** What you need to do **
Give back the entire listing verbatim.

** Source material **
+++++

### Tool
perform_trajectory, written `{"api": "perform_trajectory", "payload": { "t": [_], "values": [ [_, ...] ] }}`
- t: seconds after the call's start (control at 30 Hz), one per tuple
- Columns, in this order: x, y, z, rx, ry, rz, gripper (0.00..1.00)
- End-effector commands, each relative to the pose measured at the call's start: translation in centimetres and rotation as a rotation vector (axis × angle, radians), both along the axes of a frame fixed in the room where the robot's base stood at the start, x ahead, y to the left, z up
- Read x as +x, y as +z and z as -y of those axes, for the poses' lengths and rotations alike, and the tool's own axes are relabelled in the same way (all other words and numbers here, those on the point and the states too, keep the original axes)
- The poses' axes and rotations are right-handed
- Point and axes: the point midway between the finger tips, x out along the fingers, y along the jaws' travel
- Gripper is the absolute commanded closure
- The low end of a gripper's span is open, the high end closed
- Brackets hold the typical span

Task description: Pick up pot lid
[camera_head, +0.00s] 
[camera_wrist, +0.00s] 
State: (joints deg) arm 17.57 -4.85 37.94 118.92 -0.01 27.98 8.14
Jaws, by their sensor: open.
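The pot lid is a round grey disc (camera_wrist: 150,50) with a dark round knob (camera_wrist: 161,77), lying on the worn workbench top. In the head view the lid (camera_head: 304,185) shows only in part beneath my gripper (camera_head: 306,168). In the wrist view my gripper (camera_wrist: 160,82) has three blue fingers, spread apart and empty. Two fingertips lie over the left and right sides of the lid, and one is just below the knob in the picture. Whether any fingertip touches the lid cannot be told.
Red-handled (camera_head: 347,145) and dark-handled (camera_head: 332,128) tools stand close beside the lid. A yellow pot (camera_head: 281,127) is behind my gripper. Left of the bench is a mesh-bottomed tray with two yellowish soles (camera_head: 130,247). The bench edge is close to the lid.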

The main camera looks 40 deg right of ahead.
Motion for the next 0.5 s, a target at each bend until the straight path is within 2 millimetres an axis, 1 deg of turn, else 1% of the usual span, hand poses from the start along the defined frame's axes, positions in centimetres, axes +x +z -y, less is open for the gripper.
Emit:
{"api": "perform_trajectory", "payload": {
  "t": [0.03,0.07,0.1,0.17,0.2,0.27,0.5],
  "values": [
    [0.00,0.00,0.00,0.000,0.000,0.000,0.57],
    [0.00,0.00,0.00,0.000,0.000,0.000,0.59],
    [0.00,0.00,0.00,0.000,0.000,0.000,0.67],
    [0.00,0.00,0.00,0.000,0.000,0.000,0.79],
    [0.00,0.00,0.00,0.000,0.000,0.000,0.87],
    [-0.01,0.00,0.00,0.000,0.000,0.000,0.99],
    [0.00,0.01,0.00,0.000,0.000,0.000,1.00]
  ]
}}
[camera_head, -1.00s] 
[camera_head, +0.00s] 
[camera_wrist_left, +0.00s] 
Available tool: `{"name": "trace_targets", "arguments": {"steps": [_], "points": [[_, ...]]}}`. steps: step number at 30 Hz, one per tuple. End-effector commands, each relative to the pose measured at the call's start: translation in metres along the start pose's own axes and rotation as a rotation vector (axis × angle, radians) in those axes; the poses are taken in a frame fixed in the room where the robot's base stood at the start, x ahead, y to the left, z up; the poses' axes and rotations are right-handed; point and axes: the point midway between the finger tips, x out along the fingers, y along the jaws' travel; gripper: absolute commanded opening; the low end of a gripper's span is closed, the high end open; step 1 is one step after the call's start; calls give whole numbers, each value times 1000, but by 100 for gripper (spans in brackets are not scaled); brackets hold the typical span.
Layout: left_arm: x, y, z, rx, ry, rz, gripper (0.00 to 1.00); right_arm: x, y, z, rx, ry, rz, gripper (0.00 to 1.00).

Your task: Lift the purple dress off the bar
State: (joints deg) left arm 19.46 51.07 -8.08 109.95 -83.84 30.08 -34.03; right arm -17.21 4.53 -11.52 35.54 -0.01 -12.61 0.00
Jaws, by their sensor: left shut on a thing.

+++++

** Reply to the exercise **
### Tool
perform_trajectory, written `{"api": "perform_trajectory", "payload": { "t": [_], "values": [ [_, ...] ] }}`
- t: seconds after the call's start (control at 30 Hz), one per tuple
- Columns, in this order: x, y, z, rx, ry, rz, gripper (0.00..1.00)
- End-effector commands, each relative to the pose measured at the call's start: translation in centimetres and rotation as a rotation vector (axis × angle, radians), both along the axes of a frame fixed in the room where the robot's base stood at the start, x ahead, y to the left, z up
- Read x as +x, y as +z and z as -y of those axes, for the poses' lengths and rotations alike, and the tool's own axes are relabelled in the same way (all other words and numbers here, those on the point and the states too, keep the original axes)
- The poses' axes and rotations are right-handed
- Point and axes: the point midway between the finger tips, x out along the fingers, y along the jaws' travel
- Gripper is the absolute commanded closure
- The low end of a gripper's span is open, the high end closed
- Brackets hold the typical span

Task description: Pick up pot lid
[camera_head, +0.00s] 
[camera_wrist, +0.00s] 
State: (joints deg) arm 17.57 -4.85 37.94 118.92 -0.01 27.98 8.14
Jaws, by their sensor: open.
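The pot lid is a round grey disc (camera_wrist: 150,50) with a dark round knob (camera_wrist: 161,77), lying on the worn workbench top. In the head view the lid (camera_head: 304,185) shows only in part beneath my gripper (camera_head: 306,168). In the wrist view my gripper (camera_wrist: 160,82) has three blue fingers, spread apart and empty. Two fingertips lie over the left and right sides of the lid, and one is just below the knob in the picture. Whether any fingertip touches the lid cannot be told.
Red-handled (camera_head: 347,145) and dark-handled (camera_head: 332,128) tools stand close beside the lid. A yellow pot (camera_head: 281,127) is behind my gripper. Left of the bench is a mesh-bottomed tray with two yellowish soles (camera_head: 130,247). The bench edge is close to the lid.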

The main camera looks 40 deg right of ahead.
Motion for the next 0.5 s, a target at each bend until the straight path is within 2 millimetres an axis, 1 deg of turn, else 1% of the usual span, hand poses from the start along the defined frame's axes, positions in centimetres, axes +x +z -y, less is open for the gripper.
Emit:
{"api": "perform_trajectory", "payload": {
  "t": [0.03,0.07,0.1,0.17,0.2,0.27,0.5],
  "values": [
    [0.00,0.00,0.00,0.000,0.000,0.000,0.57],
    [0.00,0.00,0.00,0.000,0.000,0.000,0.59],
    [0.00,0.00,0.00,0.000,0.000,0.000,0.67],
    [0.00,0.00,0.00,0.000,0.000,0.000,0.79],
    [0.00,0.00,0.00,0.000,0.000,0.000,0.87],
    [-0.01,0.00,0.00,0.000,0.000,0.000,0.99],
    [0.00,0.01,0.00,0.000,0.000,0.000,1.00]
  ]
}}
[camera_head, -1.00s] 
[camera_head, +0.00s] 
[camera_wrist_left, +0.00s] 
Available tool: `{"name": "trace_targets", "arguments": {"steps": [_], "points": [[_, ...]]}}`. steps: step number at 30 Hz, one per tuple. End-effector commands, each relative to the pose measured at the call's start: translation in metres along the start pose's own axes and rotation as a rotation vector (axis × angle, radians) in those axes; the poses are taken in a frame fixed in the room where the robot's base stood at the start, x ahead, y to the left, z up; the poses' axes and rotations are right-handed; point and axes: the point midway between the finger tips, x out along the fingers, y along the jaws' travel; gripper: absolute commanded opening; the low end of a gripper's span is closed, the high end open; step 1 is one step after the call's start; calls give whole numbers, each value times 1000, but by 100 for gripper (spans in brackets are not scaled); brackets hold the typical span.
Layout: left_arm: x, y, z, rx, ry, rz, gripper (0.00 to 1.00); right_arm: x, y, z, rx, ry, rz, gripper (0.00 to 1.00).

Your task: Lift the purple dress off the bar
State: (joints deg) left arm 19.46 51.07 -8.08 109.95 -83.84 30.08 -34.03; right arm -17.21 4.53 -11.52 35.54 -0.01 -12.61 0.00
Jaws, by their sensor: left shut on a thing.

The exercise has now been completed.